§ **YOUR INSTRUCTIONS**:
Images appear in the records below; leave them out and repeat everything else exactly.

################

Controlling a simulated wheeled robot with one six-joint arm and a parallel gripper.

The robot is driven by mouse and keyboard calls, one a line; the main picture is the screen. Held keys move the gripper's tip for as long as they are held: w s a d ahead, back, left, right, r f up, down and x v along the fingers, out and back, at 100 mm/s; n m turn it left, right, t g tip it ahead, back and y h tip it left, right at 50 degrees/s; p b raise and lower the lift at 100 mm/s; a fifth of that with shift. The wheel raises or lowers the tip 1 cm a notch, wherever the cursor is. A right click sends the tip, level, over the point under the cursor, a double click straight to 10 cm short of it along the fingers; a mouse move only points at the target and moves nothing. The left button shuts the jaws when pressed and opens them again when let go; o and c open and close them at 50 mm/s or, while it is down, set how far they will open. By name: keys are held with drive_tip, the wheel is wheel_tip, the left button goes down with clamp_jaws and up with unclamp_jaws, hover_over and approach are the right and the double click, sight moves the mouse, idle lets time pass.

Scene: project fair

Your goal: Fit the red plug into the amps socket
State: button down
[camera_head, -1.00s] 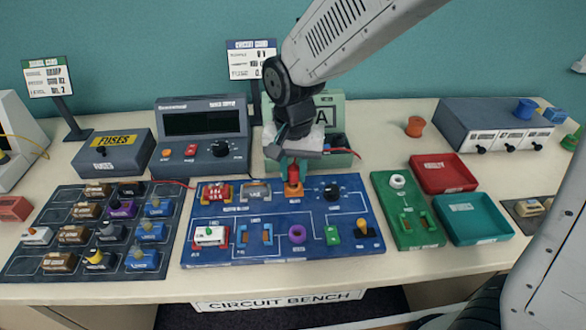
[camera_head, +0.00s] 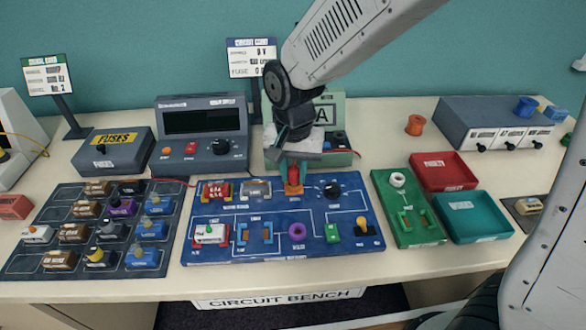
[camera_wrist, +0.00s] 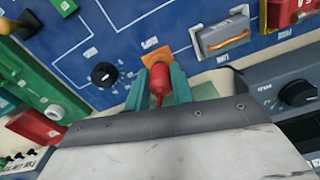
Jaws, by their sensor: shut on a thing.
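My gripper (camera_wrist: 158,85) is shut on the red plug (camera_wrist: 160,76), with a teal finger on either side of it. In the head view, my gripper (camera_head: 293,164) points down over the back row of the blue circuit board (camera_head: 275,222). The red plug (camera_head: 293,176) stands about upright right above an orange socket piece (camera_head: 292,188), which also shows in the wrist view (camera_wrist: 156,55). The plug's lower end meets this piece in the picture; I cannot tell whether it is seated. The label there is unreadable.
A black knob (camera_head: 332,190) is right of the plug; a grey-and-orange part (camera_head: 256,189) is to its left. Behind my gripper stands a pale green meter (camera_head: 340,115) marked A. A green board (camera_head: 407,215) and red (camera_head: 443,160) and teal (camera_head: 505,225) trays lie to the right.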

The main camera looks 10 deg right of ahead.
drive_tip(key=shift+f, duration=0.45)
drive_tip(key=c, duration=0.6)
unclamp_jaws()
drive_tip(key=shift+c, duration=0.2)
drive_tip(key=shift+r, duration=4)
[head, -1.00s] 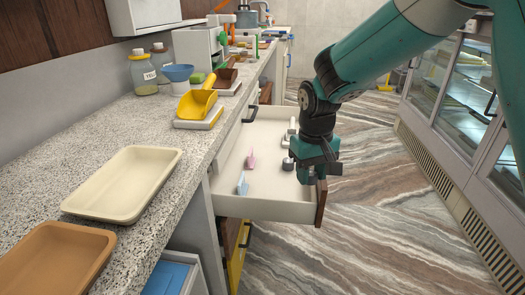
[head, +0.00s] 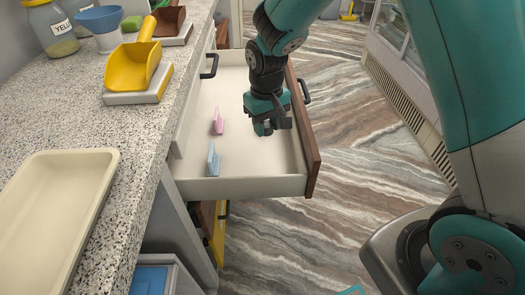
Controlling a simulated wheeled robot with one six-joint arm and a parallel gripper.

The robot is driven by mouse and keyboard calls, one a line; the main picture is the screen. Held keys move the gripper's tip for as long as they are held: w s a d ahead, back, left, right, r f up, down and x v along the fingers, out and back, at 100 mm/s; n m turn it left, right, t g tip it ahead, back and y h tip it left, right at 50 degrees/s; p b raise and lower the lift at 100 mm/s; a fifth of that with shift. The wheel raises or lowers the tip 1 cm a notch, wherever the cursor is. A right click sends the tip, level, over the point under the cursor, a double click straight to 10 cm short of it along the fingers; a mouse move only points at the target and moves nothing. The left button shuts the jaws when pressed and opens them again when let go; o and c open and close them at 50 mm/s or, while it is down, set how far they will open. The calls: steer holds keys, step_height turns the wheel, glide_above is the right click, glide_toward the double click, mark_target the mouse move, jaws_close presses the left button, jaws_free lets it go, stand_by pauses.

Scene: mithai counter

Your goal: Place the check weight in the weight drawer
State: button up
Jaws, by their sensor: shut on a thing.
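The weight drawer (head: 240,187) is pulled out from under the counter, with pale walls and a brown wooden front. My gripper (head: 264,128) points down over the drawer's interior, near its wooden front. It is shut on a small thing that I take to be the check weight; the fingers mostly hide it. I cannot tell whether it touches the drawer floor. A pink clip-like item (head: 218,122) and a light blue one (head: 213,160) stand in the drawer, left of my gripper and apart from it.
The speckled counter (head: 125,125) runs along the left, with a cream tray (head: 50,205) and a yellow scoop (head: 135,72) on a scale. A brown drawer front (head: 313,150) edges the drawer on the right. The drawer's near middle is bare.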

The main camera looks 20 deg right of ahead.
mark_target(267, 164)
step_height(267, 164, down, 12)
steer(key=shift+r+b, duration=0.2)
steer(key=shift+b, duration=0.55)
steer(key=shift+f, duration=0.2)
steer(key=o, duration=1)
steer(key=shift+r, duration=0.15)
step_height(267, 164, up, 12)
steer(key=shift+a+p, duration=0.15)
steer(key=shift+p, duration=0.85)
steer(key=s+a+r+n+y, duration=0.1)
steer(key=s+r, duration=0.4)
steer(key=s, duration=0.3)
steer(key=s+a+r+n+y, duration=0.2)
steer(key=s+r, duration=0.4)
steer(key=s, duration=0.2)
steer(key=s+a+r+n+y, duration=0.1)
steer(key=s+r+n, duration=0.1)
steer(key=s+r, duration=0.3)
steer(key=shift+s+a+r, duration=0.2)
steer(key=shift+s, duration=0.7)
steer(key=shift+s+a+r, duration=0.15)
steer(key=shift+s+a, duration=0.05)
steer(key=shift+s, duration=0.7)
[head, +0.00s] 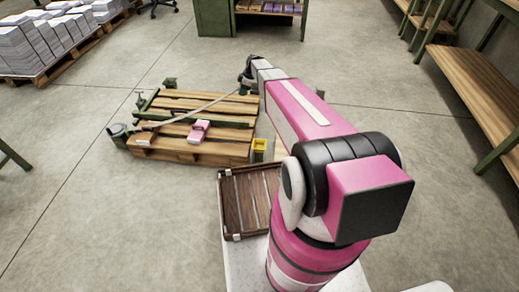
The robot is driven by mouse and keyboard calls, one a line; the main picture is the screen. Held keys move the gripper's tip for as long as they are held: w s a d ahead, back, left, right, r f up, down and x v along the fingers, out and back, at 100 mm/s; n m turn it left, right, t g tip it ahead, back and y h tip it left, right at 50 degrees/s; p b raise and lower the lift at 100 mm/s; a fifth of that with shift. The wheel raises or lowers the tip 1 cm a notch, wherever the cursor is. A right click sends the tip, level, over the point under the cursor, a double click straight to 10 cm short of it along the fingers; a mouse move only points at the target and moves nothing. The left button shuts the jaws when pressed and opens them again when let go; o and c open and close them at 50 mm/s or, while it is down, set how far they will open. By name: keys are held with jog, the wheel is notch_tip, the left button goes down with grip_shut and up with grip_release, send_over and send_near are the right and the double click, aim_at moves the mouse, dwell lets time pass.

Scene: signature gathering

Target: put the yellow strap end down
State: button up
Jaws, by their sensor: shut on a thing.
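A pale tan strap (195,111) runs from the left side of the wooden pallet (213,149) up and right over the slats to my gripper (245,84). My gripper is at the far right of the pallet, beside my pink forearm. It is shut on the strap's end, which is too small and dark there to show its yellow colour. The strap looks taut and slightly above the slats. A yellow bracket-like piece (259,147) stands at the pallet's near right corner.
A pink package (199,131) lies on the pallet, with a small brown box (145,138) at its left edge. A dark green fitting (118,132) stands at the left corner. A brown slatted crate (232,235) is near me. A wooden bench (483,85) stands right.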

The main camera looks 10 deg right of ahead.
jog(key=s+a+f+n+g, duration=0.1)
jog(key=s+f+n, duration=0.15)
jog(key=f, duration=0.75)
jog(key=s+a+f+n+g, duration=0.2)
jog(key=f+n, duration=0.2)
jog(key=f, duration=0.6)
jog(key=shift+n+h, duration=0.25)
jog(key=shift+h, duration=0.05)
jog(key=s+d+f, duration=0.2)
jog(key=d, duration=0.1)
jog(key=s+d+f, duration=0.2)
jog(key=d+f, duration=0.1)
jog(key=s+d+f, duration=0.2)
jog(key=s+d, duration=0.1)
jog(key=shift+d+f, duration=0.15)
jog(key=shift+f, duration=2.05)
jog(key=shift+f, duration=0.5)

################

§ **EXERCISE ANSWER**:
Controlling a simulated wheeled robot with one six-joint arm and a parallel gripper.

The robot is driven by mouse and keyboard calls, one a line; the main picture is the screen. Held keys move the gripper's tip for as long as they are held: w s a d ahead, back, left, right, r f up, down and x v along the fingers, out and back, at 100 mm/s; n m turn it left, right, t g tip it ahead, back and y h tip it left, right at 50 degrees/s; p b raise and lower the lift at 100 mm/s; a fifth of that with shift. The wheel raises or lowers the tip 1 cm a notch, wherever the cursor is. A right click sends the tip, level, over the point under the cursor, a double click straight to 10 cm short of it along the fingers; a mouse move only points at the target and moves nothing. The left button shuts the jaws when pressed and opens them again when let go; o and c open and close them at 50 mm/s or, while it is down, set how far they will open. By name: keys are held with drive_tip, the wheel is wheel_tip, the left button goes down with clamp_jaws and up with unclamp_jaws, hover_over and approach are the right and the double click, sight moves the mouse, idle lets time pass.

Scene: project fair

Your goal: Fit the red plug into the amps socket
State: button down
[camera_head, -1.00s] 
[camera_head, +0.00s] 
[camera_wrist, +0.00s] 
Jaws, by their sensor: shut on a thing.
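My gripper (camera_wrist: 158,85) is shut on the red plug (camera_wrist: 160,76), with a teal finger on either side of it. In the head view, my gripper (camera_head: 293,164) points down over the back row of the blue circuit board (camera_head: 275,222). The red plug (camera_head: 293,176) stands about upright right above an orange socket piece (camera_head: 292,188), which also shows in the wrist view (camera_wrist: 156,55). The plug's lower end meets this piece in the picture; I cannot tell whether it is seated. The label there is unreadable.
A black knob (camera_head: 332,190) is right of the plug; a grey-and-orange part (camera_head: 256,189) is to its left. Behind my gripper stands a pale green meter (camera_head: 340,115) marked A. A green board (camera_head: 407,215) and red (camera_head: 443,160) and teal (camera_head: 505,225) trays lie to the right.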

The main camera looks 10 deg right of ahead.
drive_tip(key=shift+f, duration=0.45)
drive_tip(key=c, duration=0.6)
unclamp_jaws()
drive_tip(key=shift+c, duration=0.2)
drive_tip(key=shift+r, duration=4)
[head, -1.00s] 
[head, +0.00s] 
Controlling a simulated wheeled robot with one six-joint arm and a parallel gripper.

The robot is driven by mouse and keyboard calls, one a line; the main picture is the screen. Held keys move the gripper's tip for as long as they are held: w s a d ahead, back, left, right, r f up, down and x v along the fingers, out and back, at 100 mm/s; n m turn it left, right, t g tip it ahead, back and y h tip it left, right at 50 degrees/s; p b raise and lower the lift at 100 mm/s; a fifth of that with shift. The wheel raises or lowers the tip 1 cm a notch, wherever the cursor is. A right click sends the tip, level, over the point under the cursor, a double click straight to 10 cm short of it along the fingers; a mouse move only points at the target and moves nothing. The left button shuts the jaws when pressed and opens them again when let go; o and c open and close them at 50 mm/s or, while it is down, set how far they will open. The calls: steer holds keys, step_height turns the wheel, glide_above is the right click, glide_toward the double click, mark_target the mouse move, jaws_close presses the left button, jaws_free lets it go, stand_by pauses.

Scene: mithai counter

Your goal: Place the check weight in the weight drawer
State: button up
Jaws, by their sensor: shut on a thing.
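The weight drawer (head: 240,187) is pulled out from under the counter, with pale walls and a brown wooden front. My gripper (head: 264,128) points down over the drawer's interior, near its wooden front. It is shut on a small thing that I take to be the check weight; the fingers mostly hide it. I cannot tell whether it touches the drawer floor. A pink clip-like item (head: 218,122) and a light blue one (head: 213,160) stand in the drawer, left of my gripper and apart from it.
The speckled counter (head: 125,125) runs along the left, with a cream tray (head: 50,205) and a yellow scoop (head: 135,72) on a scale. A brown drawer front (head: 313,150) edges the drawer on the right. The drawer's near middle is bare.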

The main camera looks 20 deg right of ahead.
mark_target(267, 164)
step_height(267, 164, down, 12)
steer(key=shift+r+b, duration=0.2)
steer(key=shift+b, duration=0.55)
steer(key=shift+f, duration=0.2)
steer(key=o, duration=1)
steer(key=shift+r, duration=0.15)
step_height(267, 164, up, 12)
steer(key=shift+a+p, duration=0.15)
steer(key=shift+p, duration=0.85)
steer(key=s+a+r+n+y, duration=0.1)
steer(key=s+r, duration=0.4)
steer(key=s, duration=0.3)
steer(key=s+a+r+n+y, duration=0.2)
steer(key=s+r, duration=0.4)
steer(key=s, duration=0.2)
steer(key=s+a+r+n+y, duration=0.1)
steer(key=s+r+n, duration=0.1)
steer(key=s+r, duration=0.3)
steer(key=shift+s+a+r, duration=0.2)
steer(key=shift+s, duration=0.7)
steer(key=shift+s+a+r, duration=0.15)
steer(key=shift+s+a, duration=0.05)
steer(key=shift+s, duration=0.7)
[head, +0.00s] 
The robot is driven by mouse and keyboard calls, one a line; the main picture is the screen. Held keys move the gripper's tip for as long as they are held: w s a d ahead, back, left, right, r f up, down and x v along the fingers, out and back, at 100 mm/s; n m turn it left, right, t g tip it ahead, back and y h tip it left, right at 50 degrees/s; p b raise and lower the lift at 100 mm/s; a fifth of that with shift. The wheel raises or lowers the tip 1 cm a notch, wherever the cursor is. A right click sends the tip, level, over the point under the cursor, a double click straight to 10 cm short of it along the fingers; a mouse move only points at the target and moves nothing. The left button shuts the jaws when pressed and opens them again when let go; o and c open and close them at 50 mm/s or, while it is down, set how far they will open. By name: keys are held with jog, the wheel is notch_tip, the left button goes down with grip_shut and up with grip_release, send_over and send_near are the right and the double click, aim_at moves the mouse, dwell lets time pass.

Scene: signature gathering

Target: put the yellow strap end down
State: button up
Jaws, by their sensor: shut on a thing.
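A pale tan strap (195,111) runs from the left side of the wooden pallet (213,149) up and right over the slats to my gripper (245,84). My gripper is at the far right of the pallet, beside my pink forearm. It is shut on the strap's end, which is too small and dark there to show its yellow colour. The strap looks taut and slightly above the slats. A yellow bracket-like piece (259,147) stands at the pallet's near right corner.
A pink package (199,131) lies on the pallet, with a small brown box (145,138) at its left edge. A dark green fitting (118,132) stands at the left corner. A brown slatted crate (232,235) is near me. A wooden bench (483,85) stands right.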

The main camera looks 10 deg right of ahead.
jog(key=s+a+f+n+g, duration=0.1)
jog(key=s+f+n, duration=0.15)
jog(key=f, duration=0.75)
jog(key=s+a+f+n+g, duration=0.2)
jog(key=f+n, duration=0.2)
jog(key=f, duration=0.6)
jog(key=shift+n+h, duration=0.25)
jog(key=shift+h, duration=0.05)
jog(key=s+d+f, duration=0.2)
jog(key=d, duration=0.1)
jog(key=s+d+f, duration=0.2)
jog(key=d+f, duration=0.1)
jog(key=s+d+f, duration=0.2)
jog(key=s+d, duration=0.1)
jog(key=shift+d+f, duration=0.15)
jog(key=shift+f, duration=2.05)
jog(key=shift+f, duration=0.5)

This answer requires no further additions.